Remembrance Day is important to me, in my head at least. I am very conscious to wear poppies, try to attend a cenotaph event whenever possible (either live, or viewing the national memorial event as my location and schedules allow), and read articles that describe the veteran experience—not because I am really that interested in war stories, but because I want to appreciate what these brave men and woman have done.
Still, I feel quite inadequate every time Remembrance Day comes around. My head understands the symbolic importance of this day. My will wants to take a strong stand against injustice and tyranny and in defence of freedom and democracy. My heart is deeply patriotic and is proud of the historic contributions that Canadian men and women have made militarily. (As a Canadian of Dutch descent, the stories of Canadian liberators were told from youth; and as an adult, I have learned other stories, including that of Vimy Ridge.)
The problem, however, is with my stomach. Maybe it's just me, maybe it's my generation. My emotional distaste for the ugliness of war often outweighs my emotional response against the evil we are fighting (which, I fear, I get numbed to after reading about it almost every day.) When musing about what it would be to take up arms and fight an enemy with real guns and real bullets, my emotions shrink. Is there not another way? Can diplomacy not work? All those young faces—sons, brothers, newly-married husbands, dads with young children; most of them men, though I recognize there are daughters, sisters, wives, and mothers who also put their lives in harm's way—are their deaths really worth it? What if they were my friends and relatives? What if the call of duty came to me?

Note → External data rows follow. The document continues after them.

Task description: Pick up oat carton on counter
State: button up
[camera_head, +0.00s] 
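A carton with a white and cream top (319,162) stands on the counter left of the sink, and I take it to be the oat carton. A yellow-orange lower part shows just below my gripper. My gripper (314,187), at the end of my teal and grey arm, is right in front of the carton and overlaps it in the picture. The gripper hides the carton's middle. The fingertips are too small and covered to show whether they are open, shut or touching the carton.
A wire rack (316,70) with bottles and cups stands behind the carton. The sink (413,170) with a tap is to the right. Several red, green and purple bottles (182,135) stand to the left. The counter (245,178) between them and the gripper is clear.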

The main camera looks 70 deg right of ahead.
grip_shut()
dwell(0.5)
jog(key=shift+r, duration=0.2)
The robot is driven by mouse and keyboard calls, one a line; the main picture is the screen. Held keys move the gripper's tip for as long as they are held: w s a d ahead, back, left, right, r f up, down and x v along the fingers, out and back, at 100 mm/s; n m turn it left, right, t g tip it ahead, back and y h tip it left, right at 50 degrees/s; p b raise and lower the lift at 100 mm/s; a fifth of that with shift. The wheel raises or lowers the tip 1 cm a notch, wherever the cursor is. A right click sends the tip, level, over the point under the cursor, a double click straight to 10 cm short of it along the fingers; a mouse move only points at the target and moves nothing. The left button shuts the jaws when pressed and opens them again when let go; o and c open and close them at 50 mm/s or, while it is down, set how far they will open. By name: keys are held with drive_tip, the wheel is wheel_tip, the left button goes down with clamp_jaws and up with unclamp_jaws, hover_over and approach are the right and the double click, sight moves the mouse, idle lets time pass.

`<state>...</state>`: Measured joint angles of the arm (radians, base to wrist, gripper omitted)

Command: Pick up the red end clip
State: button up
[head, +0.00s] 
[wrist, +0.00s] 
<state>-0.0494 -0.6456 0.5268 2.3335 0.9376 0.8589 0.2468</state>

My heart, will, and head realize that just as in a broken world, the poor will always be with us, so there will be also enemies and tyrants with whom the only effective language of communication can be force. And to avoid force because it is unpleasant is to allow evil to fester, to prosper, and in many cases to destroy good. I would like to believe that if the call for duty ever came, I would have the grace and courage to respond in a way that is faithful to the convictions I know to be true.
Those who know me know that my stomach is one of the weaker parts of my disposition, and that distasteful sights and sometimes even normal food can prompt me to have physiological reactions of an unpleasant variety. Yet, when the time has come to do things that ordinarily would seem physiologically impossible, I have managed to persevere and get them done. I hope and pray that I would do that if such were the call of my country or the battle against injustice.
However, in the meantime, I will celebrate Remembrance Day mindful that the contribution I feel too gutless to make is being made every day by men and women representing me and my country. I will stop to reflect on the price of the freedom I enjoy, and realize that it is a gift to be used in a way that recognizes the significant price tag with which it comes. I will pray for the families of those who have loved ones fighting today for my security. And I will pray that he who is the Prince of Peace will come quickly and bring peace to a world that, without him, finds itself continually at war.